PDF: How Transnationally Effective are the UK Migration Policies?


All over the world, several thousands of migrants go missing when they attempt to flee from war, violence, persecution, repressive regimes, systematic human rights violations, etc. Thousands die each year in deadly shipwrecks in a desperate attempt to enter Europe and the United Kingdom. In these instances of deaths and loss, international human rights law imposes duties on states to account for people missing in transnational migration and to respect the rights of members of their families. Despite such provisions, states sometimes deny that they have obligations to deal with cases of migrants reported missing in transnational migration until migrants reach their territories.
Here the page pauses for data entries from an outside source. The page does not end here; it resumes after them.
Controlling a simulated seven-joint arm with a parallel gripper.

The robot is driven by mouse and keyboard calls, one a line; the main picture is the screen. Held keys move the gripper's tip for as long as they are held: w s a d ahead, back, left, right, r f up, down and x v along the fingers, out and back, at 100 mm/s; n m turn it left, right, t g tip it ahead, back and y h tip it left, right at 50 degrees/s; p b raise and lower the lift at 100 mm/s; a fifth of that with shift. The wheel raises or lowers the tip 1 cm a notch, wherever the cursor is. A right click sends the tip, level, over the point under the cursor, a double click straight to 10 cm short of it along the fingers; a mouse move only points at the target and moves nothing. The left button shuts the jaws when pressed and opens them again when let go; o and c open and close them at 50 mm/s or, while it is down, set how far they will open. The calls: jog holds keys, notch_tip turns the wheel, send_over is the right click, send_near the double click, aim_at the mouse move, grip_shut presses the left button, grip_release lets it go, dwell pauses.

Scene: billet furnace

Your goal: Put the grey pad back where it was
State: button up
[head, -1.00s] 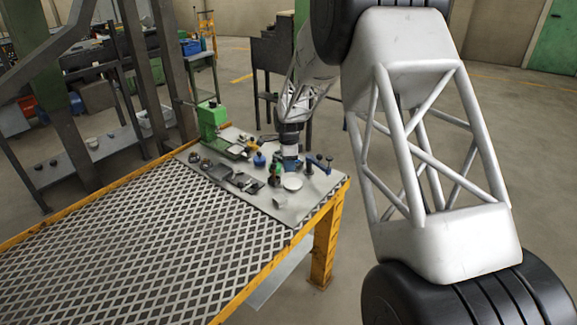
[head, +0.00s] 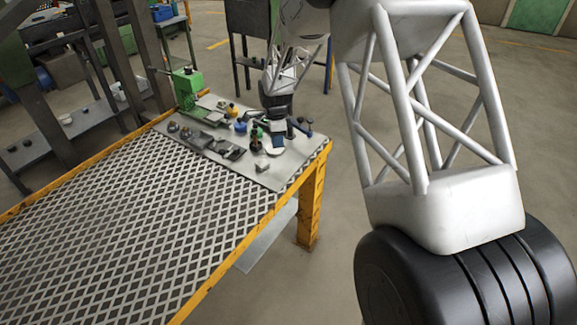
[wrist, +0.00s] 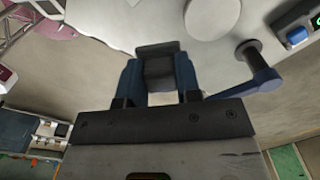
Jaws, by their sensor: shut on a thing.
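My gripper (wrist: 158,75) shows in the wrist view with its blue fingers on either side of a dark grey pad (wrist: 158,66), shut on it. In the head view my gripper (head: 275,128) is at the far right part of the light grey sheet (head: 262,178) on the bench. The held pad cannot be made out there. A white disc (wrist: 212,16) lies beyond the fingertips in the wrist view, and it also shows in the head view (head: 274,149). I cannot tell whether the pad touches the sheet.
A blue-handled lever on a grey post (wrist: 262,75) stands close beside the fingers. A box with a blue button (wrist: 299,33) is past it. Several dark parts (head: 232,152) and a green machine (head: 187,88) occupy the sheet's left side. The bench's mesh top (head: 130,220) is clear.

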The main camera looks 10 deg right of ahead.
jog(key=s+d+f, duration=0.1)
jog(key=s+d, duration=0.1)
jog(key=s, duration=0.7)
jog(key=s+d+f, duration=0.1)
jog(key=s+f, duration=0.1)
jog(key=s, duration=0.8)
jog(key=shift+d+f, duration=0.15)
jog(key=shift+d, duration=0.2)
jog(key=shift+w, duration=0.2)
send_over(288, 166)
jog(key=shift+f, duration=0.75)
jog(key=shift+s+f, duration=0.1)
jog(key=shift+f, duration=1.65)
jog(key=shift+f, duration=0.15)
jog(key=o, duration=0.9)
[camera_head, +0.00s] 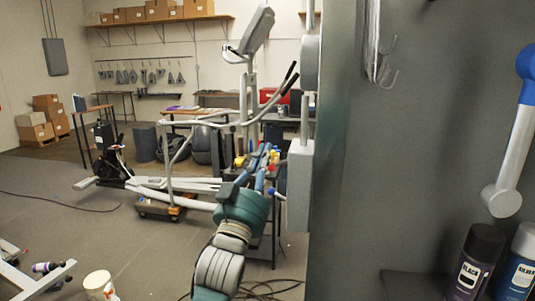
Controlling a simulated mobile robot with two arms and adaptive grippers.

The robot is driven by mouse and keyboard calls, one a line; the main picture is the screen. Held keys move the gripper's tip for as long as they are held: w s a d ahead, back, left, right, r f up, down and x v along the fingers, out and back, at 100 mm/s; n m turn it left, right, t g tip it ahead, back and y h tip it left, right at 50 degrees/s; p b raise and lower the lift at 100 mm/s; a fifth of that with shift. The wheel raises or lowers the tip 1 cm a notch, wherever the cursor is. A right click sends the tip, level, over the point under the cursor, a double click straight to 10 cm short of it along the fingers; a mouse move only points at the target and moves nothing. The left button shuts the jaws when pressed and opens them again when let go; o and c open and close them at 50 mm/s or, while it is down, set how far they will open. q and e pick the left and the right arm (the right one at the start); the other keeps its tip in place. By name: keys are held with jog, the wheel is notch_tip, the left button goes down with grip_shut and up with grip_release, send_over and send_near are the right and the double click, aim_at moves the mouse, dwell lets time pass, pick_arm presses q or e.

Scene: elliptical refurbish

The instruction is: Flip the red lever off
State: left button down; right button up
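I cannot clearly make out a red lever in this view. A grey box (299,186) is mounted on the edge of the dark wall panel, with a conduit above it. The side where a lever could sit is partly hidden. My left arm comes up from the bottom, teal with grey bands. My left gripper (266,156) points away from me, just left of the grey box. Its blue fingers look apart, with nothing visible between them. Small red and yellow items (240,162) show behind it, too small to identify. My right gripper is not in view.
An elliptical machine (250,90) stands behind my left arm. A dark panel (420,180) fills the right, with hooks (387,65), a blue-and-white bar (511,140) and spray cans (478,262). A white bucket (98,283) and cables (265,288) lie low. Left floor is mostly open.

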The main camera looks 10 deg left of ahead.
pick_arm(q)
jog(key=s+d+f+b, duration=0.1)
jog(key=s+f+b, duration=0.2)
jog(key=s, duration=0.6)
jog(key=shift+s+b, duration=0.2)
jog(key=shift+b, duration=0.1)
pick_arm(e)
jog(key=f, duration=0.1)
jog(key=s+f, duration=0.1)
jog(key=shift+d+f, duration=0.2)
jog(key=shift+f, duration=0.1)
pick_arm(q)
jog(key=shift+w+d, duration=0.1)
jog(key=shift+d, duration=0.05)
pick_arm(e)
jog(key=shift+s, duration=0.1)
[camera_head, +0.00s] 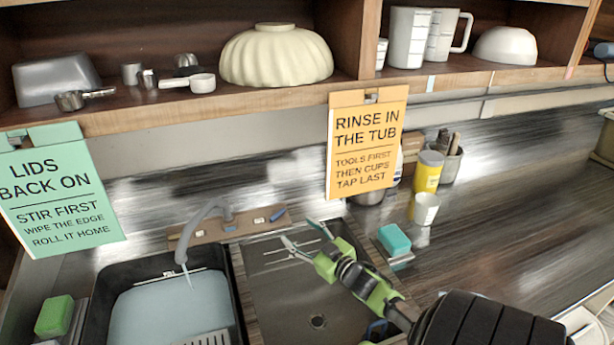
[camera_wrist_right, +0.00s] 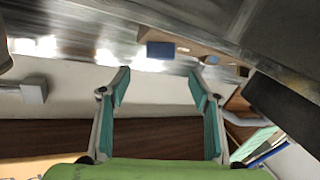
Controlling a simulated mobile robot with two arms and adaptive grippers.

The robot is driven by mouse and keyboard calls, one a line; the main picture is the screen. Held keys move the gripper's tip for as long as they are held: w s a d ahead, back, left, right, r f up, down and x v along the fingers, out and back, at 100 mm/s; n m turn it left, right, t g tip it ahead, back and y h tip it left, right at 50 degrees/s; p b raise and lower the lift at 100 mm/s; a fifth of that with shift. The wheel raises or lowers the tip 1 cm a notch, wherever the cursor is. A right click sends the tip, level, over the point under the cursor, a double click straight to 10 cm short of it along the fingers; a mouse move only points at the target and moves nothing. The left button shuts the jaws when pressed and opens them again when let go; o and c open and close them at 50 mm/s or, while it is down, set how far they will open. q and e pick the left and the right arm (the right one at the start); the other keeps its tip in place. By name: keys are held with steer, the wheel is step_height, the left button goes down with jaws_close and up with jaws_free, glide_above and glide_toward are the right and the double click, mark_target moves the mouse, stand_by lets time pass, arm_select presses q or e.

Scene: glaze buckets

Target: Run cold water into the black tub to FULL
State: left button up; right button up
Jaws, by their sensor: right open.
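The black tub (camera_head: 100,311) stands in the left sink basin and holds pale water (camera_head: 171,310). The grey faucet (camera_head: 187,238) hangs over the tub, with a thin stream at its spout. A pale line shows on the tub's back wall, above the water; its lettering is unreadable. A wooden ledge (camera_head: 211,230) behind the faucet bears small blue-marked pieces, including a blue one (camera_head: 278,214). My right gripper (camera_head: 303,235) is open and empty over the right basin, in front of the ledge. In the right wrist view a blue block (camera_wrist_right: 161,50) shows beyond and between its open fingers.
The empty right basin (camera_head: 290,290) lies under my right gripper. A teal sponge (camera_head: 394,240), a white cup (camera_head: 424,208) and a yellow can (camera_head: 428,171) stand to its right. A green sponge (camera_head: 54,315) is left of the tub. An orange sign (camera_head: 366,145) hangs above the ledge.

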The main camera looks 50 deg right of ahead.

Such conflicting claims raise serious questions about migration policies and governance and how the subject of missing migrants should be dealt with at the international level. The newly adopted UN Global Compact for Safe, Orderly and Regular Migration (Objective 8(a-f)) answers a part of the question by recognising that migration generally, and missing migrants specifically, is a transnational social problem which requires greater cooperation amongst states as well as policies with transnational effects. The United Kingdom was one of the earliest countries to endorse the new migration compact, hinting that it respects the sovereign rights of states to determine and implement their own migration policies and protect national interest. The Article asks if, from a transnational law perspective, the UK migration policy in relation to missing migrants is transnationally effective such as to facilitate enforcement of the new Global Compact and other related international instruments nationally. Existing evidence in the literature shows limited knowledge about the transnational effects of UK policies in relation to missing migrants. Therefore, the Article highlights the imperatives of strengthening, in order to avoid a future policy vacuum, the transnational effectiveness of UK policies in addressing the increasing cases of people who go missing while attempting to reach international destinations.